▸ **DATASET EXTRACT**
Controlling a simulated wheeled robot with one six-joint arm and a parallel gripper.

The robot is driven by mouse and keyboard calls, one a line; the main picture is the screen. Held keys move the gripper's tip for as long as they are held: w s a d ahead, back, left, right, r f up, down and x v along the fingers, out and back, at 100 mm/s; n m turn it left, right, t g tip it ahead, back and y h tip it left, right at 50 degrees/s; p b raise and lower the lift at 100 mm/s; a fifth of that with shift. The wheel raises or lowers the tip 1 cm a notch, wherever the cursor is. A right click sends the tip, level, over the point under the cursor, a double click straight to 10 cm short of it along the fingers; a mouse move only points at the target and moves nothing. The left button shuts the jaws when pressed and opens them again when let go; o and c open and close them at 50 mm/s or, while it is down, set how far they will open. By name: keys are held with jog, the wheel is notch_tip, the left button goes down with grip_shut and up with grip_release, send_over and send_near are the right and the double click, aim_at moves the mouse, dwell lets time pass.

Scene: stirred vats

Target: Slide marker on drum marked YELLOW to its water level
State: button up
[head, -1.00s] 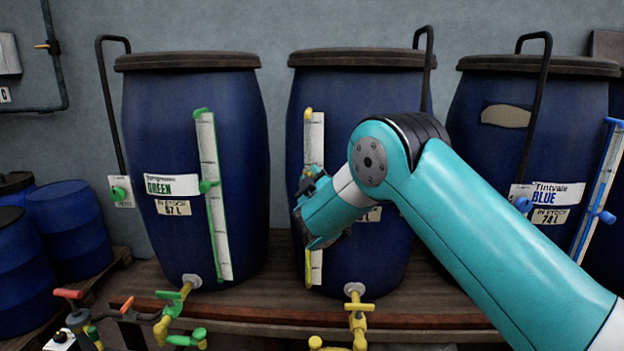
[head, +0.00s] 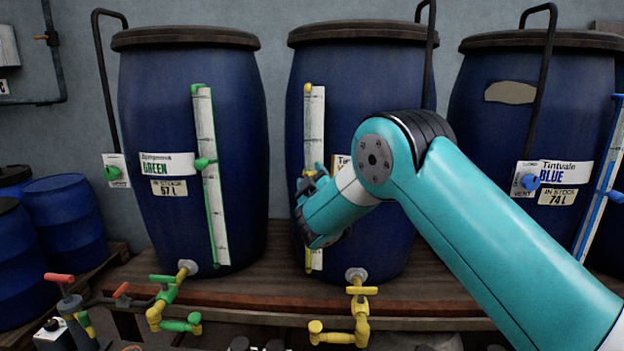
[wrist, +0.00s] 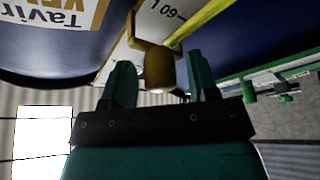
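The middle blue drum (head: 385,80) has a tall white gauge (head: 317,120) with a yellow edge on its front. In the wrist view its label (wrist: 45,14) is cut off but starts with "YE" in yellow letters. A dull yellow marker knob (wrist: 158,70) sits on the gauge near a "60 L" mark. My gripper (wrist: 158,80) is open, with the knob between its fingertips and a gap on each side. The water level cannot be made out.
The GREEN drum (head: 185,100) stands left and the BLUE drum (head: 530,120) right, each with its own gauge. Yellow taps (head: 358,305) and green taps (head: 175,300) stick out below. The drums stand on a wooden shelf (head: 240,290).

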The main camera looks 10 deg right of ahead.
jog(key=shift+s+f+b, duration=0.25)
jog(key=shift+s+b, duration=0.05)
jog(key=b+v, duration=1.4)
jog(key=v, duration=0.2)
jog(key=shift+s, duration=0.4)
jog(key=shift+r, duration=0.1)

▸ **WHAT IS EXPECTED**
Skip every picture and transcribe the data above exactly.

▸ **COMPLETED TASK**
Controlling a simulated wheeled robot with one six-joint arm and a parallel gripper.

The robot is driven by mouse and keyboard calls, one a line; the main picture is the screen. Held keys move the gripper's tip for as long as they are held: w s a d ahead, back, left, right, r f up, down and x v along the fingers, out and back, at 100 mm/s; n m turn it left, right, t g tip it ahead, back and y h tip it left, right at 50 degrees/s; p b raise and lower the lift at 100 mm/s; a fifth of that with shift. The wheel raises or lowers the tip 1 cm a notch, wherever the cursor is. A right click sends the tip, level, over the point under the cursor, a double click straight to 10 cm short of it along the fingers; a mouse move only points at the target and moves nothing. The left button shuts the jaws when pressed and opens them again when let go; o and c open and close them at 50 mm/s or, while it is down, set how far they will open. By name: keys are held with jog, the wheel is notch_tip, the left button goes down with grip_shut and up with grip_release, send_over and send_near are the right and the double click, aim_at moves the mouse, dwell lets time pass.

Scene: stirred vats

Target: Slide marker on drum marked YELLOW to its water level
State: button up
[head, -1.00s] 
[head, +0.00s] 
[wrist, +0.00s] 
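The middle blue drum (head: 385,80) has a tall white gauge (head: 317,120) with a yellow edge on its front. In the wrist view its label (wrist: 45,14) is cut off but starts with "YE" in yellow letters. A dull yellow marker knob (wrist: 158,70) sits on the gauge near a "60 L" mark. My gripper (wrist: 158,80) is open, with the knob between its fingertips and a gap on each side. The water level cannot be made out.
The GREEN drum (head: 185,100) stands left and the BLUE drum (head: 530,120) right, each with its own gauge. Yellow taps (head: 358,305) and green taps (head: 175,300) stick out below. The drums stand on a wooden shelf (head: 240,290).

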The main camera looks 10 deg right of ahead.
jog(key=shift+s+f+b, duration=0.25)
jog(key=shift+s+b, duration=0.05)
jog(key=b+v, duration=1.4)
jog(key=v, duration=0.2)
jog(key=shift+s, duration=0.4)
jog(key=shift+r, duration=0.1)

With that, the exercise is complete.